Yes. If Donny’s motivation is to help the player completely, then he would open the door with the car first and allow the player to switch. Because he does not do this, that would imply the car is behind the player’s door.

But I think the wording indicates that Donny is just incompetent. He says he is opening the lowest numbered unchosen door first because it is the lowest numbered unchosen door – and would do so in every game.

To me, this indicates the player unknowingly had a 66% chance of winning, but that the chance has been reduced to 50% with the reveal.

Helping the player doesn’t suggest dumbness, so, even though he overtly helps the player, he’s smart enough to (attempt to) conceal his actions. IMHO

And that’s my point, thank you. You have to judge on personality because you aren’t given sufficient numbers to mathematically figure it out.

Maybe he knows what prize is behind each door but is not allowed to choose which to open, so, given the first open door, he nudges the player to switch instead of stay.

I think Donny knows what is behind the doors. After all, he knew Hawaii was in the mystery box. But I believe we should take him at his word for the reason he opened door #1.

I feel like we should have heard a quote from Donny offering the chance to switch.

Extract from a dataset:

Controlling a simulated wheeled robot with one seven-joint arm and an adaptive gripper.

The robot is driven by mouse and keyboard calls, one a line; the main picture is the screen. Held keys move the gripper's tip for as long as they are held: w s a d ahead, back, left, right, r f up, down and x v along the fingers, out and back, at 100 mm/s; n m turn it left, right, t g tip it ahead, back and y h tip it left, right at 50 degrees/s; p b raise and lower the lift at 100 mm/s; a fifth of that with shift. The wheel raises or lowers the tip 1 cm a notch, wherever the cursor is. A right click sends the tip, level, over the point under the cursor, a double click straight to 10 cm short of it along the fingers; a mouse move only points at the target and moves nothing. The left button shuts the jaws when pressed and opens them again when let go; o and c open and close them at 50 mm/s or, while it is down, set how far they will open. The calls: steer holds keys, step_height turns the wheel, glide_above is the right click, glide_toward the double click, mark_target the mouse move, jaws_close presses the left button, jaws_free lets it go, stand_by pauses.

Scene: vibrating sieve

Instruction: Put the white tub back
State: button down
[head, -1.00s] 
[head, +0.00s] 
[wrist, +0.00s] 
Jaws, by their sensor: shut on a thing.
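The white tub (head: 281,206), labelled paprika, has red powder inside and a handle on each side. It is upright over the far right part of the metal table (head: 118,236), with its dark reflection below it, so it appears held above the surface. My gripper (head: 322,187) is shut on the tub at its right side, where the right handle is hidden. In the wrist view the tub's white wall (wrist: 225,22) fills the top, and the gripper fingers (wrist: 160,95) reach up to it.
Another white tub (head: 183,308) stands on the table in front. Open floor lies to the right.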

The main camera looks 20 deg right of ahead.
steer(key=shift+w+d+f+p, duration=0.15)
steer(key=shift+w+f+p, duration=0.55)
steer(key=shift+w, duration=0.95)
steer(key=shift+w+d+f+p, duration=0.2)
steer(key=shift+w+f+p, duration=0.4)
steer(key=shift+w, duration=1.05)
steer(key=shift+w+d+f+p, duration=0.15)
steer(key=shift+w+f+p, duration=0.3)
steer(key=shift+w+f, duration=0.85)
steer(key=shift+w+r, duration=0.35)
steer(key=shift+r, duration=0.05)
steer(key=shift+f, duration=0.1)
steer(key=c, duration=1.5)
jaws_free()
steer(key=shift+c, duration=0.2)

Hearing his actual phrasing would likely tell us whether he is clueless or trying to help us.

As it stand, my interpretation is that he is doing his best to help the contestant, and has full knowledge. To that end, in the case where we picked the donkey or the air, he’d have have opened the door with the car and let us choose it. In the event where we pick the car, he does not have a way to give us an easy win, other than opening both doors, but maybe that is expressly forbidden to him. So he does the best he can, which is opening one door and downplaying the option to switch.

The second path most closely matches what happened, so that’s my guess. Stay.

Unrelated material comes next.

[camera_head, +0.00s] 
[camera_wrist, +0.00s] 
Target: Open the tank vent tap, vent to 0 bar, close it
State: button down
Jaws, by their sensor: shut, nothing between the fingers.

The comments there are similar to here, except someone came up with the perfect solution to the puzzle:

“Thanks, Donny,” you say. “I pick the door with the car behind it.”

Okay, I have to admit that at this point,

  1. I was laughing out loud, and
  2. In my head, Donny Hall is played by Steve Buscemi.

Anyway, the answer the way I interpret the situation is that it doesn’t matter if you switch. The Monty Hall Puzzle operates on the extremely important assumption that Monty Hall knows where the car is, and always opens a door he knows to be a booby prize. It’s clear his brother Donny is just doing shit at random, and he has not been given any training per the OP, so the way I’m seeing this he opened Door #1 at random and it might well have had the car behind it, but it didn’t. So the remaining doors are fifty-fifty.

If in fact Donny is following some sort of script, I could be wrong, but the OP is giving me enough information to tell me all of this is really quite random.